Yoong describes himself as 'lucky' as far as his journey into the world of motorsports is concerned. While both his parents were into motorsports, which helped him get the kind of encouragement he needed from his family to take it up as a profession, Yoong and other kids in Malaysia had no access to F1 videos. The only way for him to watch some of his favourite racers in action was through VHS tapes.

"We couldn't watch Formula One; people had to bring it in on their VHS. I had to ask people if they travelled to the country to tape it on their VHS and bring it in. So we pretty much had a blackout as far as Formula One was concerned," revealed Yoong.

Malaysia's had a better deal than India as far as Formula 1 events are concerned. Unlike the three-edition Indian GP, the Malaysian GP saw eighteen editions take place between 1999 and 2017, an annual affair at the Sepang International Circuit that was part of the Formula One World Championship.

While there are talks of reviving the Malaysian GP, Yoong thinks the absence of the F1 event back home could be a blessing in disguise.

"Now it's gone, it's quite good I think if we can focus on grassroots racing and get programmes up and running. And hopefully they'll have more space for well-organised championships like X1 to flourish really, and hope we get something like that over here in Malaysia."
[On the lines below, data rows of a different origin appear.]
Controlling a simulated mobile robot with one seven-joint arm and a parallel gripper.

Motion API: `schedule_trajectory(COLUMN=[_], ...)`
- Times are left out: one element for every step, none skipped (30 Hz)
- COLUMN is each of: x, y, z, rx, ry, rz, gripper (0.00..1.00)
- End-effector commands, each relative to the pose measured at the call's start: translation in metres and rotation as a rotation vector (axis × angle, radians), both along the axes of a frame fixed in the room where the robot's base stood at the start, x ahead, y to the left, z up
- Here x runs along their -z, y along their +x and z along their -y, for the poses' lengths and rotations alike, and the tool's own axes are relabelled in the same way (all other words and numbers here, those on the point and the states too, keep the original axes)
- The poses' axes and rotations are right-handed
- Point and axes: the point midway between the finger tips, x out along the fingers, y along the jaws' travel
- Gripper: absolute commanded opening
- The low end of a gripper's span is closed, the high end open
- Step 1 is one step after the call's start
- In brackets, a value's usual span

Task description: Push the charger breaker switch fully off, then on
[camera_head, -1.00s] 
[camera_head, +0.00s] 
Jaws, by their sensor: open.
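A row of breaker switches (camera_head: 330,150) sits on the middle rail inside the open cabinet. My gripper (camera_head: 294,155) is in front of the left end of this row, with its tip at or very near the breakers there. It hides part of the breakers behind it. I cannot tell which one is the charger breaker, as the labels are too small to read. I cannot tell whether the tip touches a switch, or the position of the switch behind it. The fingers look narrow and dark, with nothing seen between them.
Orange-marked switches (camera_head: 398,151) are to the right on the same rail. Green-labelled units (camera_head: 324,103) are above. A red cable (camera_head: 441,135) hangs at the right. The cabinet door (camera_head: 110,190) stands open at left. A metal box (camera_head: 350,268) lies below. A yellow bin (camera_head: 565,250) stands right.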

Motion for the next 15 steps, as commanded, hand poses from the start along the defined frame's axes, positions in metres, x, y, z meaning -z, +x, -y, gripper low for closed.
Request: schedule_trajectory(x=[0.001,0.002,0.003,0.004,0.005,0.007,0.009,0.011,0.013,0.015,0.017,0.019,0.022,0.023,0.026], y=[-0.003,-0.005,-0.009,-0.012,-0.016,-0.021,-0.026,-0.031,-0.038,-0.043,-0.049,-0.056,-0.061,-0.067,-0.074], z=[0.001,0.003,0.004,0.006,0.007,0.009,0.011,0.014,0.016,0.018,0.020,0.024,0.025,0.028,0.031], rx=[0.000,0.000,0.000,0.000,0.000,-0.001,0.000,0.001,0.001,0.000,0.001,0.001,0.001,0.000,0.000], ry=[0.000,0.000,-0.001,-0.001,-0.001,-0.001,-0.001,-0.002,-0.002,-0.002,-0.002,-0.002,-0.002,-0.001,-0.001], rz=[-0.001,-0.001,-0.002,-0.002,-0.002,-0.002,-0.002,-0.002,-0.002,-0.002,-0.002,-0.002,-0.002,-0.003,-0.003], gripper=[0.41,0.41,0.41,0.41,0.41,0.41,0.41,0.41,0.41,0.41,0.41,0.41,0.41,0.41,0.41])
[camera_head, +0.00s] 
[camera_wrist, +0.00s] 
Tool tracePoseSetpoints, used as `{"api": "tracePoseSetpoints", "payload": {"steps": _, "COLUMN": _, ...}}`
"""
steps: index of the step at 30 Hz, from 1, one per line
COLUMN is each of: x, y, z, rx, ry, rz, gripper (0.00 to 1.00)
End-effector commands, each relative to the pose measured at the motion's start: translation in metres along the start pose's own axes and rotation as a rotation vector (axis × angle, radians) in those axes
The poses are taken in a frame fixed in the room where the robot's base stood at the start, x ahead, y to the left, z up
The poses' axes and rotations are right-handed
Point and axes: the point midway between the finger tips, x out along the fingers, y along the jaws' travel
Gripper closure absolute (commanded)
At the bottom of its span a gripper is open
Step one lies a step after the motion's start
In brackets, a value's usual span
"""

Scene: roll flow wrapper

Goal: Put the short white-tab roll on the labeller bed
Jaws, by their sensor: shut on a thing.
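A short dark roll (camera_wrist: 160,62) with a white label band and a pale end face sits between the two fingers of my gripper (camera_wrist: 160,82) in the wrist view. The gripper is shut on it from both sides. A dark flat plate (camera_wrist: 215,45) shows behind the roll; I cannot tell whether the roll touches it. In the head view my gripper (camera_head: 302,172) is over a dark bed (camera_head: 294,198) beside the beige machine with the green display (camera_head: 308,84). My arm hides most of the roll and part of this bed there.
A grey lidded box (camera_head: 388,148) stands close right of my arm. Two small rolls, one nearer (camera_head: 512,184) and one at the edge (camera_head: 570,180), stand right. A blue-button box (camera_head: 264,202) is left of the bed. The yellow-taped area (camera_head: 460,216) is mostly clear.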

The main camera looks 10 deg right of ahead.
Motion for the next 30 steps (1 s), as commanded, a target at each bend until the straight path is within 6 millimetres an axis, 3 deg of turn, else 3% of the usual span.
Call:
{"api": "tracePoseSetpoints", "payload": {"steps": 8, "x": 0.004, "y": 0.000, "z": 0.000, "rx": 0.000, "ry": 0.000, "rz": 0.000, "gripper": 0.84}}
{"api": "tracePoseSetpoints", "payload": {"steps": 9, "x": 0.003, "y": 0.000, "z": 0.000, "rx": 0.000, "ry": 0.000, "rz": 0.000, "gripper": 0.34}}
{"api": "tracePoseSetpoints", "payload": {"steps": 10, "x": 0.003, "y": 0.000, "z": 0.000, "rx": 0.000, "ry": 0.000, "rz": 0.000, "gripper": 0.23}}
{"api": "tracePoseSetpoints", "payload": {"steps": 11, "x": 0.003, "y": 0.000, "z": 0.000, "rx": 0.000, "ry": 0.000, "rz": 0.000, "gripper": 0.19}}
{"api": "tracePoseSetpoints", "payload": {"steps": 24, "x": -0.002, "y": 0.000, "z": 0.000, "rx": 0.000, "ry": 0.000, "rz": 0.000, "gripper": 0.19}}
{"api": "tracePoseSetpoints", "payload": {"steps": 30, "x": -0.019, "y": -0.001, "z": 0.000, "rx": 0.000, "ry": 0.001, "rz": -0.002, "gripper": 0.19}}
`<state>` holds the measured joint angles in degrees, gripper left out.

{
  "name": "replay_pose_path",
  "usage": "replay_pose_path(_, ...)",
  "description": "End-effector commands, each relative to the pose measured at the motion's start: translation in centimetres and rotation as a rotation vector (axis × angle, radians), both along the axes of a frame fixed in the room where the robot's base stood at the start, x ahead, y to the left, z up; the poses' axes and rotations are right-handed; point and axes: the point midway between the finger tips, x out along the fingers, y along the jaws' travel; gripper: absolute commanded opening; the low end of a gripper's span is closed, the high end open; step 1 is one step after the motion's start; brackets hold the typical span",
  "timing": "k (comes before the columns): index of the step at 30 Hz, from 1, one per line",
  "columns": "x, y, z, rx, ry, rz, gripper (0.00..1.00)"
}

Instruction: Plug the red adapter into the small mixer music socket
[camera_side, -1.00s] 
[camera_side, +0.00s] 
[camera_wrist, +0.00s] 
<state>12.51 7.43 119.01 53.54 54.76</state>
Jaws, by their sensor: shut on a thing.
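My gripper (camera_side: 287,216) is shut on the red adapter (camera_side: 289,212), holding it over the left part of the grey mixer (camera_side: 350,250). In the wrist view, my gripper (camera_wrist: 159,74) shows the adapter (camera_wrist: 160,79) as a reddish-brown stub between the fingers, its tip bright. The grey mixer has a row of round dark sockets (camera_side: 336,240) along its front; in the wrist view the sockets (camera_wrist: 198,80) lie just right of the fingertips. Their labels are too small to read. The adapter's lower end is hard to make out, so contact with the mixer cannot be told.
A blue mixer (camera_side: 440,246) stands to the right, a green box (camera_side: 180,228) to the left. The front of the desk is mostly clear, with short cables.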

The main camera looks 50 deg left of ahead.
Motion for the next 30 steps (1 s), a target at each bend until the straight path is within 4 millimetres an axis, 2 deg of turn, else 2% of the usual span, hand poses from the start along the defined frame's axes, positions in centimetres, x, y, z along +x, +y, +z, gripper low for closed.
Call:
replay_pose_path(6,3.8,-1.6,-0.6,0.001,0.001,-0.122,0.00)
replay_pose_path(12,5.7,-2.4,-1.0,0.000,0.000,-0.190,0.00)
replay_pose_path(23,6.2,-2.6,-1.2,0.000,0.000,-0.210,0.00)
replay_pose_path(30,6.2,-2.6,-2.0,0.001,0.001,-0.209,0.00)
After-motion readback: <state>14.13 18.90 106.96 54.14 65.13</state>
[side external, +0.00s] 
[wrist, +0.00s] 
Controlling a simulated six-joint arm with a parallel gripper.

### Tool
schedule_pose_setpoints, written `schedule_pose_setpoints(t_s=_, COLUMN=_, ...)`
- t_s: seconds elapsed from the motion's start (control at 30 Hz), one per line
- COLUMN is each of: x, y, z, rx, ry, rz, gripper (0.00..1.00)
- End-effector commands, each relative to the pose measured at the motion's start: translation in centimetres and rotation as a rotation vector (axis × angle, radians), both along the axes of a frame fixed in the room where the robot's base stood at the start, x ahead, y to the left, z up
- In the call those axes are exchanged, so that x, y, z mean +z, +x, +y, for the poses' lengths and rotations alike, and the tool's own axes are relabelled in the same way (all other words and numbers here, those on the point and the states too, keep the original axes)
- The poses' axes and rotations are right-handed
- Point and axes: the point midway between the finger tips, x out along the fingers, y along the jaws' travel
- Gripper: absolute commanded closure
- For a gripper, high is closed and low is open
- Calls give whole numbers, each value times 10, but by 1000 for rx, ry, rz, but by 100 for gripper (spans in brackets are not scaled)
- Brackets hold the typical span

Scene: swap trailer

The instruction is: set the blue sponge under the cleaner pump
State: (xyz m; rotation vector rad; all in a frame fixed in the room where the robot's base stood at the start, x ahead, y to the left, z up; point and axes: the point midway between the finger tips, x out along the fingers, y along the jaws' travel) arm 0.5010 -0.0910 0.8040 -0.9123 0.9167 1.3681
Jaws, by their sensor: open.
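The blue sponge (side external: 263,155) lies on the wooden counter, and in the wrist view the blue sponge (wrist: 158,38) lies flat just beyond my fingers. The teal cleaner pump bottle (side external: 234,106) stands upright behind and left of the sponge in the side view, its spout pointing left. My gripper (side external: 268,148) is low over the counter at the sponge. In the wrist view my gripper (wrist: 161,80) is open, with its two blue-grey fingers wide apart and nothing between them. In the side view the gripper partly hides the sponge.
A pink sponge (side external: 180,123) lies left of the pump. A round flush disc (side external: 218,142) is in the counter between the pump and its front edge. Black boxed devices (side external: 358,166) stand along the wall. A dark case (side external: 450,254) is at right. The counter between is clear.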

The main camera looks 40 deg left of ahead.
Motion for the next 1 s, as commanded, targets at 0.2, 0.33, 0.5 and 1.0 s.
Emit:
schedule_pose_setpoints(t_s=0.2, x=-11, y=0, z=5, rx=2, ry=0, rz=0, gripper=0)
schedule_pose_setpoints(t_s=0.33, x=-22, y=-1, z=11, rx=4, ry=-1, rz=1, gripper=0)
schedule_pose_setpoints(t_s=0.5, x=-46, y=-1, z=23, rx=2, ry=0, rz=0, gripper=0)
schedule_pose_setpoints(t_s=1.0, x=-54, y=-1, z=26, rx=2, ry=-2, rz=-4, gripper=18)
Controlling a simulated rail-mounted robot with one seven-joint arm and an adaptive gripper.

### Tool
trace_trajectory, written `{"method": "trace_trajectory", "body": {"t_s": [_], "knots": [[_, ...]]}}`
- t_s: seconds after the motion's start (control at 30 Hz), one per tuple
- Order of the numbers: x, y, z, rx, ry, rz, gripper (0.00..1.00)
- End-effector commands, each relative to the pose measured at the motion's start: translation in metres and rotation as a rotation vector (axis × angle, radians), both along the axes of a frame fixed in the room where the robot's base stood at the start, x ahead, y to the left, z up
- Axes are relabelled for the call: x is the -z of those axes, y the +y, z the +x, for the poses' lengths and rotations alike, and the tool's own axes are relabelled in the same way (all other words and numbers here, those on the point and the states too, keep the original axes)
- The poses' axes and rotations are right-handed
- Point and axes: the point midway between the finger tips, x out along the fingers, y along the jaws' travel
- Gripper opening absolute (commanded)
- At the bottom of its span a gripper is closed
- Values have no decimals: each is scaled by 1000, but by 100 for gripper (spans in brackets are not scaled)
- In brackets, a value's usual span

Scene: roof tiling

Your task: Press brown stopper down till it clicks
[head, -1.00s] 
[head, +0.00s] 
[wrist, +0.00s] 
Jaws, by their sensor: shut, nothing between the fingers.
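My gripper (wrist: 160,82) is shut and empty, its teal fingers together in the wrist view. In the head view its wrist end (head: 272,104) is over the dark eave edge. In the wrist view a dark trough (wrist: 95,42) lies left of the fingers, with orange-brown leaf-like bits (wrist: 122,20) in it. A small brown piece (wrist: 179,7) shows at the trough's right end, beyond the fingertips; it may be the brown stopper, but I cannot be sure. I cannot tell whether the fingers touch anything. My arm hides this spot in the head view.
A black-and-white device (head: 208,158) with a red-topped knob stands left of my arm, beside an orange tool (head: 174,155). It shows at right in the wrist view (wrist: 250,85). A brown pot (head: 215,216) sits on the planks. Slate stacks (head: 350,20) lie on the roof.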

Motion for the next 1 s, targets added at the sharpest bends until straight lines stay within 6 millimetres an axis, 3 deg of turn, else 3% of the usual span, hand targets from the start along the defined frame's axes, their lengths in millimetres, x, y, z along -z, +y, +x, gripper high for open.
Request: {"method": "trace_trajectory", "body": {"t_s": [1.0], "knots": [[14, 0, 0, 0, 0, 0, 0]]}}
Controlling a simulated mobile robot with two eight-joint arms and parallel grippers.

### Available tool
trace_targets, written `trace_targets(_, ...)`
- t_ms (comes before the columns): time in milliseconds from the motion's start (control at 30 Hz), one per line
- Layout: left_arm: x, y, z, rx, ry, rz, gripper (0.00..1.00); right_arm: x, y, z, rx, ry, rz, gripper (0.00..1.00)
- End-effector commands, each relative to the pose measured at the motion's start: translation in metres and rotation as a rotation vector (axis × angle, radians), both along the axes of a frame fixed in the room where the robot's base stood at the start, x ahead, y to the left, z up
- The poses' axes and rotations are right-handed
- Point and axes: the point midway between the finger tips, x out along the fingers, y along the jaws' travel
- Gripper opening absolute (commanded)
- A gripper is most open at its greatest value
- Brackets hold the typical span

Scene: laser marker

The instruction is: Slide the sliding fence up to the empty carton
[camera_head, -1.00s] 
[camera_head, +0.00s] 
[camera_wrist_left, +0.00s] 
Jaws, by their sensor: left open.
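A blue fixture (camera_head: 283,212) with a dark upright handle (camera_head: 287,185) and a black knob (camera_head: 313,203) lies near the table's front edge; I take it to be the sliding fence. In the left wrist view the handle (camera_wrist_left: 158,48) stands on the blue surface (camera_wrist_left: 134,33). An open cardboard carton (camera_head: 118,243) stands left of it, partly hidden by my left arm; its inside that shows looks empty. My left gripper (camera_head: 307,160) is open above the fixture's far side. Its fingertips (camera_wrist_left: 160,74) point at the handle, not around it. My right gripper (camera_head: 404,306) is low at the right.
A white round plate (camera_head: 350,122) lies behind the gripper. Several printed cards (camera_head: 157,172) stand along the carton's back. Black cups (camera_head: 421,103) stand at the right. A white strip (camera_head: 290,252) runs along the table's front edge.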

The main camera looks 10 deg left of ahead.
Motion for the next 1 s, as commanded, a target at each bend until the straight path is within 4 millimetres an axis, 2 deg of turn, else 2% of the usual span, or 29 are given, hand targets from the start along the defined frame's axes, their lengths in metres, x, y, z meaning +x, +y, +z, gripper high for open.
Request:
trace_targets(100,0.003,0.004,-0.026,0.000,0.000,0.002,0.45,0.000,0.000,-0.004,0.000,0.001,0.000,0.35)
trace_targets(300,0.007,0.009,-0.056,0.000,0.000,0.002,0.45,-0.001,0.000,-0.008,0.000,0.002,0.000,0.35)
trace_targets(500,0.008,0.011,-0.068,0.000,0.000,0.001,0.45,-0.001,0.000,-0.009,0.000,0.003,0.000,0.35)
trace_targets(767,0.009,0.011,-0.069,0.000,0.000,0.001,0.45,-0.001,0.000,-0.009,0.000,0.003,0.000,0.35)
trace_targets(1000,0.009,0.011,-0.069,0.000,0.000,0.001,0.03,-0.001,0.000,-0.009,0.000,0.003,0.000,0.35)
There weren't many Asian F1 idols when Yoong was growing up. But can the same be said today, especially in context of Alexander Albon's recent rise in the sport?

"There will be a lot of Thai kids and other Asian kids looking up to him and thinking, 'I want to try and do that.' So, that will be good."

Asked to pick the standout Formula One moment from the bygone decade, Yoong picked Hamilton's sixth title win.

"Hamilton always wanted to become a legend like his hero Ayrton Senna. What he and his team have achieved; okay they've had this far superior power unit ever since they've been in this hybrid era, but still it's pretty impressive what the team and Hamilton have done to remain strong for such a long time."